The SNB is the world's first central bank to issue central bank money in tokenized form on a regulated third-party financial market infrastructure, said SNB Chairman Thomas Jordan at the SNB conference on "Towards the monetary system of the future" on Monday.

The tokenization of assets, i.e. the digital representation of such assets on a system for distributed recording on a computer network (distributed ledger), is currently gaining in importance, Jordan continued. It promises a more secure, more efficient and more transparent financial market infrastructure for the transfer of assets in real time.

Switzerland leads the way in tokenization

Switzerland is one of the leading financial centers in the use of tokenization in a regulated financial system, Jordan noted. In the current year, around 2.5 percent of Swiss franc bonds have been issued in tokenized form. The SNB is now asking itself how transactions with tokenized assets can be settled in central bank money.

According to Jordan, one option that the SNB has been evaluating since December as part of the Helvetia III pilot project is the issuance of tokenized central bank money in Swiss francs for financial institutions. This money would be made available for the processing of business transactions on the same platform of a third-party provider on which the tokenized assets are held.

Initial findings had shown that this approach could maintain the advantages of settlement in central bank money even in a tokenized world. However, some questions remain unanswered: should the SNB, for example, wait with its initiatives until tokenization gains further importance? And are the instruments currently under discussion the best solution for settlement? There is also a need for benchmarks that third-party providers would have to meet on their platforms in order to be considered for transactions.

Faster payment transfers thanks to Instant Payments

Jordan also spoke about instant payments, which will enable private individuals and companies to make payments between themselves from account to account within seconds and around the clock. These customer payments would ultimately be processed through transfers of central bank money between commercial banks.
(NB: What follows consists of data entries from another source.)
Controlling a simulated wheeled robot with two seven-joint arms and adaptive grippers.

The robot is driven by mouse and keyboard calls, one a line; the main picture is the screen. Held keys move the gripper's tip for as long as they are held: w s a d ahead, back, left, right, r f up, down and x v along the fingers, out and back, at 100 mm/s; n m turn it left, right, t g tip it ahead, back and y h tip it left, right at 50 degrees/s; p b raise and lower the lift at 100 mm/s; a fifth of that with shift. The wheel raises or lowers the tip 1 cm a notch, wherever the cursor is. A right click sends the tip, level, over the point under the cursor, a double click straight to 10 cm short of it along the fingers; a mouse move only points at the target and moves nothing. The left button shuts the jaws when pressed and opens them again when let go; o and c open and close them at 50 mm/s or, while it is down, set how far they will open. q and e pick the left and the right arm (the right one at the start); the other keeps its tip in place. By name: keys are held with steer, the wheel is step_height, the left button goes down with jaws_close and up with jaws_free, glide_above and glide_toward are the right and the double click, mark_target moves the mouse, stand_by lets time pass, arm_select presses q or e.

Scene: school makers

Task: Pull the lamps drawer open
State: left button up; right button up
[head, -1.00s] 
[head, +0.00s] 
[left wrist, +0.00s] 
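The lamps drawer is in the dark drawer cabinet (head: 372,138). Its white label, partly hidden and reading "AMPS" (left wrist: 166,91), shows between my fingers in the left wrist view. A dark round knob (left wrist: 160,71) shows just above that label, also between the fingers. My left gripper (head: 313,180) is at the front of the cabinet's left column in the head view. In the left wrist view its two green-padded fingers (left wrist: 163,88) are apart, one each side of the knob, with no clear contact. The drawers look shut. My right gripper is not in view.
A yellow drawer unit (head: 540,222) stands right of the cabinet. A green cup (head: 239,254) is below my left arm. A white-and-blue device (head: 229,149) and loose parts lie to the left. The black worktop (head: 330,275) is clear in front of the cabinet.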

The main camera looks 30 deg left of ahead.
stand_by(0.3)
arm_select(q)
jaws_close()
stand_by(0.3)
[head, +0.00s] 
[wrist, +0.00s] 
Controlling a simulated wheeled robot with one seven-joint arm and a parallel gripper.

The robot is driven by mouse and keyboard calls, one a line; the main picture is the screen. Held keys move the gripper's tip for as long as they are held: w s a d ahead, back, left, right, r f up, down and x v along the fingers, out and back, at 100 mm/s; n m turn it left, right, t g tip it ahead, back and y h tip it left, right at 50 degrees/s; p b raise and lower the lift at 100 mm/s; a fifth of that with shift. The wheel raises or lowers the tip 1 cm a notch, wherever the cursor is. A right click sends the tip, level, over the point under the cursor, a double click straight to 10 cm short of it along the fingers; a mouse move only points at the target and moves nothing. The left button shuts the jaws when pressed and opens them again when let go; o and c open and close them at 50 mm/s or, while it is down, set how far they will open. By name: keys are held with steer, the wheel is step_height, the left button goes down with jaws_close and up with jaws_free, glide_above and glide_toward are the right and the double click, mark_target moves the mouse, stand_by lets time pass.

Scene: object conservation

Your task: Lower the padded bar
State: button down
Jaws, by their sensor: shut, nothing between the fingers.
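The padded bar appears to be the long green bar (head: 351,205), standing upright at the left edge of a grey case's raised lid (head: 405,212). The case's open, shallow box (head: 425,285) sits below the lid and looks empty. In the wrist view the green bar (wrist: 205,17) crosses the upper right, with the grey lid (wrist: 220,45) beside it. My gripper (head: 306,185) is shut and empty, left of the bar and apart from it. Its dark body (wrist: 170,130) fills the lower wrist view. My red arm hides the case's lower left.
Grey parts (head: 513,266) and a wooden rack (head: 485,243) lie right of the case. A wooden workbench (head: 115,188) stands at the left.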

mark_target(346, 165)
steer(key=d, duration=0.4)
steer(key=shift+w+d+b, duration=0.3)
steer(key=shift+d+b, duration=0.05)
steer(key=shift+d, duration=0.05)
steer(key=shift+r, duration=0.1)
To this end, the SNB launched a new, greatly improved version of the SIC payment system in November. According to Jordan, at least 50 banks, which together cover around 98 percent of customer payments in Switzerland, should be able to receive and process instant payments by late summer this year. "This will also lay the foundation for competition between different payment instruments and for innovations such as programmable payments," said the SNB chief.